▸ **Data segment**:
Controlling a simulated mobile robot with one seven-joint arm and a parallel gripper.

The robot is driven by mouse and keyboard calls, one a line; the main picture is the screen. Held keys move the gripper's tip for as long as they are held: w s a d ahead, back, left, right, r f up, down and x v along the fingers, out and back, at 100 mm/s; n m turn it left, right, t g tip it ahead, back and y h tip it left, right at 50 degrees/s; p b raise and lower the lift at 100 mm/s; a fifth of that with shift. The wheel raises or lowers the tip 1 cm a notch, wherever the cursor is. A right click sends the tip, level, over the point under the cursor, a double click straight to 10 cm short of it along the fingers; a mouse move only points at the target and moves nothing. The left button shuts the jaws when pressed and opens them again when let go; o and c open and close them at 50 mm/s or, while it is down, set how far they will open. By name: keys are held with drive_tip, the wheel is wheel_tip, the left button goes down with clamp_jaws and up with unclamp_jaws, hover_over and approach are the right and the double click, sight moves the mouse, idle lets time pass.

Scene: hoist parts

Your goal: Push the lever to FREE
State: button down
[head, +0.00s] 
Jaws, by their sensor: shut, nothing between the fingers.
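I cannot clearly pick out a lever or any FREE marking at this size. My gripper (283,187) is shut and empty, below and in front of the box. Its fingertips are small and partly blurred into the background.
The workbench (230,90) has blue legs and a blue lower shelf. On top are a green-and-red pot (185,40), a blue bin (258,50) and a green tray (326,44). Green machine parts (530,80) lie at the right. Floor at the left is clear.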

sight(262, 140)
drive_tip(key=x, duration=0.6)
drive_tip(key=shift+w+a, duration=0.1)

▸ **Task directions**: Repeat exactly the lines above, starting with the line that contains "State: button down" and ending with the last line, both included, and nothing else.

▸ **Answer**:
State: button down
[head, +0.00s] 
Jaws, by their sensor: shut, nothing between the fingers.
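I cannot clearly pick out a lever or any FREE marking at this size. My gripper (283,187) is shut and empty, below and in front of the box. Its fingertips are small and partly blurred into the background.
The workbench (230,90) has blue legs and a blue lower shelf. On top are a green-and-red pot (185,40), a blue bin (258,50) and a green tray (326,44). Green machine parts (530,80) lie at the right. Floor at the left is clear.

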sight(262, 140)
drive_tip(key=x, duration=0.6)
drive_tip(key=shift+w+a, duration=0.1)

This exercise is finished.